Three Perspectives on Outspoken: Seven Women Photographers

Nadine Boughton

Venus Rising, one collage from the series “Fortune and the Feminine.”

Outspoken: Seven Women Photographers is a photography exhibition which was featured in the Tremaine Gallery this past month, ending this past Sunday. In addition to the exhibition, five of the featured photographers spoke on a panel last Thursday for the Prep and Lower Mid humanities and upper-level photography students. In this issue, three student photographers share their impressions of the show and talk.


Nicholas Lorentzen ’20

What injustices do women face in our society? Curator Marky Kauffman presents her answers in Outspoken. Featuring seven women photographers, including Kauffman, the exhibit focused on photographs that highlight the struggles that women face in our society. While most of the pieces chose to focus on the earlier stages of life, Kauffman’s pieces brought attention to a generally neglected topic – the social pressure on older women to fight aging with cosmetic treatments.
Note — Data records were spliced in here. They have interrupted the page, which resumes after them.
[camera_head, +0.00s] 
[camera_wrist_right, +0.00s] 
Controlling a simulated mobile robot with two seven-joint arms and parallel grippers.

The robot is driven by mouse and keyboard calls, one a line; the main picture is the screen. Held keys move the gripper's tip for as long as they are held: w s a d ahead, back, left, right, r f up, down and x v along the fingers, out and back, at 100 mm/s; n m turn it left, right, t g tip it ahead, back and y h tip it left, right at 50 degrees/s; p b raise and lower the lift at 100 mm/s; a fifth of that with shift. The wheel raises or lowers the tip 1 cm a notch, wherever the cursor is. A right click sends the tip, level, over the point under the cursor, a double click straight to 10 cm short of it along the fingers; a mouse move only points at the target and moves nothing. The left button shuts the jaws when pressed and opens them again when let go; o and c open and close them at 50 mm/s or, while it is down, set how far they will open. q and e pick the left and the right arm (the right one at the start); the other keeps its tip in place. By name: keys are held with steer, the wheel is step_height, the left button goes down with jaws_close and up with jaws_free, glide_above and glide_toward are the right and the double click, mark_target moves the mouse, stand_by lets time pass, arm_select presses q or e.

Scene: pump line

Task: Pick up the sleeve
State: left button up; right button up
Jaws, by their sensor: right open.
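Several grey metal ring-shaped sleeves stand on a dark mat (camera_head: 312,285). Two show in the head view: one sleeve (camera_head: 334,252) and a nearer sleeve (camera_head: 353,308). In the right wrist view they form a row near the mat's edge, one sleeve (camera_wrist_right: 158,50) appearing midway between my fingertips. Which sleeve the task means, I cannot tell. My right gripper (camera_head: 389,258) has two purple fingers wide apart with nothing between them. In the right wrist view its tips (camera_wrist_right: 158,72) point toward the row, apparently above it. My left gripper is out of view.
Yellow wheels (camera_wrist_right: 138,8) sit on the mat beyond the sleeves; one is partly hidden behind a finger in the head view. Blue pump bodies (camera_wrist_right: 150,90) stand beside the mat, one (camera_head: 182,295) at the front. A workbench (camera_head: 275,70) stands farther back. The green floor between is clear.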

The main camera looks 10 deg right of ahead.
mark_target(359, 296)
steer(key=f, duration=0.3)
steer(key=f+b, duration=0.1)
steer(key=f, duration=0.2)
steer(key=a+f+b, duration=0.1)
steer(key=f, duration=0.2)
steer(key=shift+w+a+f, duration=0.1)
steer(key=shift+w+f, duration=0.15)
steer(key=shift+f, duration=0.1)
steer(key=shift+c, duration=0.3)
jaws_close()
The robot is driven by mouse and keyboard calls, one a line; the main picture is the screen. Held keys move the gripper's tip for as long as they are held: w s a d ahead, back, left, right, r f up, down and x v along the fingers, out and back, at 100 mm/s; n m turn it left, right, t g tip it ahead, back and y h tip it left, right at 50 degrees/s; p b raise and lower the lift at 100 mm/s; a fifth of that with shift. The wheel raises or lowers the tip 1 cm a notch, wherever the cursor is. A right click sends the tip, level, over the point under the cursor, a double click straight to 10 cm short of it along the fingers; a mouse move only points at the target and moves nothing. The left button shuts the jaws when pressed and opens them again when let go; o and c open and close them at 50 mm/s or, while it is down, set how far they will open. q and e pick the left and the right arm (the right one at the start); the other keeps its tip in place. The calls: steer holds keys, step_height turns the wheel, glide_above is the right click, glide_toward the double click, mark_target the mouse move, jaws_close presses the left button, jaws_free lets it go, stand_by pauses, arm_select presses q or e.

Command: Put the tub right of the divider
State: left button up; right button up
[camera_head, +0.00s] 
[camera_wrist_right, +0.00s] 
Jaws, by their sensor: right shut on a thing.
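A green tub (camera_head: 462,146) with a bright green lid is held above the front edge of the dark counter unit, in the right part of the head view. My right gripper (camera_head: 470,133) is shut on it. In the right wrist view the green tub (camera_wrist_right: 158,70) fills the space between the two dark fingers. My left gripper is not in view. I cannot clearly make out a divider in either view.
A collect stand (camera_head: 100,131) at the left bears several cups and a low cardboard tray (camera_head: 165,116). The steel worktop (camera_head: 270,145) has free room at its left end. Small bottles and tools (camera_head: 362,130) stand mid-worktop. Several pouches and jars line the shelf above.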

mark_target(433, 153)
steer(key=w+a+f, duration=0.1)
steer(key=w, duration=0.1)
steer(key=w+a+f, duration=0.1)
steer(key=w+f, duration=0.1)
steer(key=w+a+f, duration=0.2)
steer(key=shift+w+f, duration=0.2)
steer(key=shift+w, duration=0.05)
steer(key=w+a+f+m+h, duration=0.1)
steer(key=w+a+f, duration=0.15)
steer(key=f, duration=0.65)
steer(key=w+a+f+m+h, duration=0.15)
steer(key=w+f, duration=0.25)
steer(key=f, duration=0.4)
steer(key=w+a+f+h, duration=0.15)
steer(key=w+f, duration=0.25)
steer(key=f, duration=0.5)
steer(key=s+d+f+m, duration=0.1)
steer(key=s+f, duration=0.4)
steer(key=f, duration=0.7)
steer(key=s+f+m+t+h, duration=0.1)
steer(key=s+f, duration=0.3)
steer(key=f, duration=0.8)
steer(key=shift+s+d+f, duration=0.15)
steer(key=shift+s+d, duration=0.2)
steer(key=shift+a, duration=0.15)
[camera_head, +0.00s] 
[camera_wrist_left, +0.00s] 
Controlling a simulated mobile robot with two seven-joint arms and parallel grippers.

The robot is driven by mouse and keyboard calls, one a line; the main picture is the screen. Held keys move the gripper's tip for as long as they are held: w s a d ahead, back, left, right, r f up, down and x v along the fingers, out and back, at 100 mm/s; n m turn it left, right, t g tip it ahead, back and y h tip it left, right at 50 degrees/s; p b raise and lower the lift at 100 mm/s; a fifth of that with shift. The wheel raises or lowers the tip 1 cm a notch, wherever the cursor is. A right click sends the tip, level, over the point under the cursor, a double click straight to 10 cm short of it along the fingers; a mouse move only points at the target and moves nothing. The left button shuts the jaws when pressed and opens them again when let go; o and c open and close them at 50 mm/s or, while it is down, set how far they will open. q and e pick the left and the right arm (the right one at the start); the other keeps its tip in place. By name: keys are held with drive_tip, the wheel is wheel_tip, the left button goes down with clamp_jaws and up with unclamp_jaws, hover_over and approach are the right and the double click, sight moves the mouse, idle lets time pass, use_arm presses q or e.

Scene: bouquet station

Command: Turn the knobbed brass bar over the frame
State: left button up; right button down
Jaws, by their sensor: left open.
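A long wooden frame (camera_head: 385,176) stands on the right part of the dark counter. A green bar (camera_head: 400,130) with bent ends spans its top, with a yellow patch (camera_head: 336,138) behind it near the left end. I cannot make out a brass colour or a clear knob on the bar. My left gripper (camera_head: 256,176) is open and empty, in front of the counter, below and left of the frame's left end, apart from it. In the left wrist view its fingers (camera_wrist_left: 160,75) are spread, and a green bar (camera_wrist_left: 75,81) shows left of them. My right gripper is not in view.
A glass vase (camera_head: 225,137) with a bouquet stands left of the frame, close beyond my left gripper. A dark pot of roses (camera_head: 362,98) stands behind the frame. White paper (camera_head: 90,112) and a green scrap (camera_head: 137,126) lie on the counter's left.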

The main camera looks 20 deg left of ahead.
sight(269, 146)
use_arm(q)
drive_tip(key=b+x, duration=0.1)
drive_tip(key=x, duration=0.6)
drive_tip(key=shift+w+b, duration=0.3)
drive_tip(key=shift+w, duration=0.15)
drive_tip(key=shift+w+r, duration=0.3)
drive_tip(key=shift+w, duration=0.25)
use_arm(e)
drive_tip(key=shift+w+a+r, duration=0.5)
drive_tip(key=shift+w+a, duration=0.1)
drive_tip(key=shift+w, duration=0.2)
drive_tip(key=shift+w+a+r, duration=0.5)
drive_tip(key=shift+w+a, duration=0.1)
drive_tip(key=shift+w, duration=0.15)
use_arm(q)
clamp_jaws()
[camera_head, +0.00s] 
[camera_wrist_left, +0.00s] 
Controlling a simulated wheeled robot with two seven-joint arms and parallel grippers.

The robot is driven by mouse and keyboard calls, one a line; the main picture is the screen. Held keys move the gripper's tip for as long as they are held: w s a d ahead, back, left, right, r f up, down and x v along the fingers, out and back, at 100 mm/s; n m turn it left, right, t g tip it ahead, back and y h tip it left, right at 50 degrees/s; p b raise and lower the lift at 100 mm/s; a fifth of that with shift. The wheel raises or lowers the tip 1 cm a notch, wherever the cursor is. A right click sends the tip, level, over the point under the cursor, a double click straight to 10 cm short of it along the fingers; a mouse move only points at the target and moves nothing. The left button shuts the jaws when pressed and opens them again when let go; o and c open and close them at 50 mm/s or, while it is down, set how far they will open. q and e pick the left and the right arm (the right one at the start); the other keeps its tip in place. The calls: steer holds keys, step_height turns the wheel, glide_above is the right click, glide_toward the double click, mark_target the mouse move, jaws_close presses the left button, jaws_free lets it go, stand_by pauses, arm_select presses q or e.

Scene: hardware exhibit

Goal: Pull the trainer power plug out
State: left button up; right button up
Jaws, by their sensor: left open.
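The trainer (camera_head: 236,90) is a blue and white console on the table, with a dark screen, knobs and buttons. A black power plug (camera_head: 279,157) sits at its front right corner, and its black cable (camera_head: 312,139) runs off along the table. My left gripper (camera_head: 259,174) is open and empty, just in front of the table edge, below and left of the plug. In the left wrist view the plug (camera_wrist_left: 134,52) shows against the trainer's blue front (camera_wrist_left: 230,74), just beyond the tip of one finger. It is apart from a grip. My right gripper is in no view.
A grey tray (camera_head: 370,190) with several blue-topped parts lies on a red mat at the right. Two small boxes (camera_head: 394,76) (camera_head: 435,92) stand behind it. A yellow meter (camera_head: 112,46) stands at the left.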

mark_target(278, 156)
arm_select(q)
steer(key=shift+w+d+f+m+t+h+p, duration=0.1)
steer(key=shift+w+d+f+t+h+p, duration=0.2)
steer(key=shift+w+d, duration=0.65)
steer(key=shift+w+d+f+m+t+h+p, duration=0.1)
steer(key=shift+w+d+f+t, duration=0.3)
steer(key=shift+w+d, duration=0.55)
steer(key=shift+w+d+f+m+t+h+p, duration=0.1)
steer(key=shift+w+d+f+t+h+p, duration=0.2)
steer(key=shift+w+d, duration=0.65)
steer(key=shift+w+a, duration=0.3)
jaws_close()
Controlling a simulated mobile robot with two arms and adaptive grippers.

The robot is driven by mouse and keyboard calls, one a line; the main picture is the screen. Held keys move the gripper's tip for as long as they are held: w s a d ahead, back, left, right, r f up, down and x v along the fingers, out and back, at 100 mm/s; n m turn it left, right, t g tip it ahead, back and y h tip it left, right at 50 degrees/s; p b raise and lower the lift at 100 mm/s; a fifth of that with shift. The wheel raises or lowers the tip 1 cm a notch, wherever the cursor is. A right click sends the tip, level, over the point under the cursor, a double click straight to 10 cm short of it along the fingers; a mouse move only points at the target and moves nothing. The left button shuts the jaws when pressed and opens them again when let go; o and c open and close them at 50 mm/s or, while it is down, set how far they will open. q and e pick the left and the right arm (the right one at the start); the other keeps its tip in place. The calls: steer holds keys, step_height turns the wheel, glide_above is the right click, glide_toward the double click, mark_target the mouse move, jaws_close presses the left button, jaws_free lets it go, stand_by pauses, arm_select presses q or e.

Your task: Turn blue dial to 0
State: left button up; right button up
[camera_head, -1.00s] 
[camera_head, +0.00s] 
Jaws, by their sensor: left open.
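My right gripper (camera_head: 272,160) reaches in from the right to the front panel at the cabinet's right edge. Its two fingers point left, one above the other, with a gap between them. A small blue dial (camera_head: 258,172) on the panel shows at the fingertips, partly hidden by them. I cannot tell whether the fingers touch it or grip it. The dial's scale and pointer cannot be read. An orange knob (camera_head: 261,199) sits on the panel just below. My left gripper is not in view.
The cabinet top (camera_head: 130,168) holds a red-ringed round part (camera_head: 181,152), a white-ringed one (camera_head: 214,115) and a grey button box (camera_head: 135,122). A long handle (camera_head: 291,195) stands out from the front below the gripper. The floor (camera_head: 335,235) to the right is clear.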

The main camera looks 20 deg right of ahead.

In her series,  Lost Beauty,” Kauffman began with classic black and white portraits of women, who all met her singular criterion: being over the age of 60. After creating silver prints, Kauffman applied the chemical potassium ferricyanide with brushes or spray bottles. The bronze patterns created by the various tools starkly contrasted with the otherwise monotone palette of the portraits. In the panel talk, Kauffman explained that the corrosive properties of the potassium ferricyanide mimics the processes some women undergo when they use dangerous chemicals and procedures to alter their appearance. The end result is a fascinating print that is also aesthetically pleasing. 


Jerry Sheng ’20

In Outspoken, as Kauffman said in the show’s statement, the seven photographers aimed to “ask the viewer to question assumptions about what is fair, right, or possible for women and girls” by focusing on females of various ages and backgrounds. 

“Cheyenne River” a series by Emily Schiffer, for instance, focuses on young girls on a reservation in South Dakota. In this series, six black-and-white prints show the life of youths in Cheyenne River, capturing the natural actions of children climbing big tires, stepping into a pond, and lying in the sand. When talking about her attraction to black-and-white photography, Shiffer said, “I find color to be a distraction from light, facial expressions, and visual nuances. [Black-and-white] takes you directly into the moment.” 

One of the most valuable parts of this exhibit is that, unlike shows which focus on a single artist, Outspoken emphasizes the relationships between multiple photographic perspectives. I was not only impressed by how diverse the forms of art presented were but also how tightly they related to one other. From “Lost Beauty” to “Growing up Girl: Together and Alone,” each artist perfectly portrayed groups of females of diverse ages, races, and backgrounds. 


Jiahua Chen ’20

Without a doubt, Outspoken constituted a superb demonstration of art that advocates a social cause. Whether it be unrealistic expectations of aging or childhood on an indigenous reservation, Outspoken captured women’s diverse experiences. I commend the seven women photographers represented in this exhibition. Outspoken should not pass without criticism, however, and it is regrettably its exact purpose that distances pieces in the exhibit from becoming masterpieces. In the oversaturated field of social photography, Outspoken veered toward becoming yet another hackneyed attempt to tug at audiences’ heartstrings and inspiring social change. The pieces, for example – Marky Kauffmann’s disfigured elderly faces,Tira Khan’s documentation of girlhood, Blake Fitch’s enchanting portraits of dress-up princesses, Nancy Grace Horton’s portrayal of women’s roles, Rania Matar’s exploration of the abodes of teenage girls, Emily Schiffer’s depiction of indigenous childhood, and Nadine Boughton’s stunning collages – eventually boiled down to the same message: the empowerment of women through artwork. Many of the pieces inevitably became one-sided and lacked the layers of sophistication that really could have given them the wow factor. I was moved by their message, but that’s it. I simply wished art in this genre could do more to inspire audiences to be enchanted into a trance of empathy.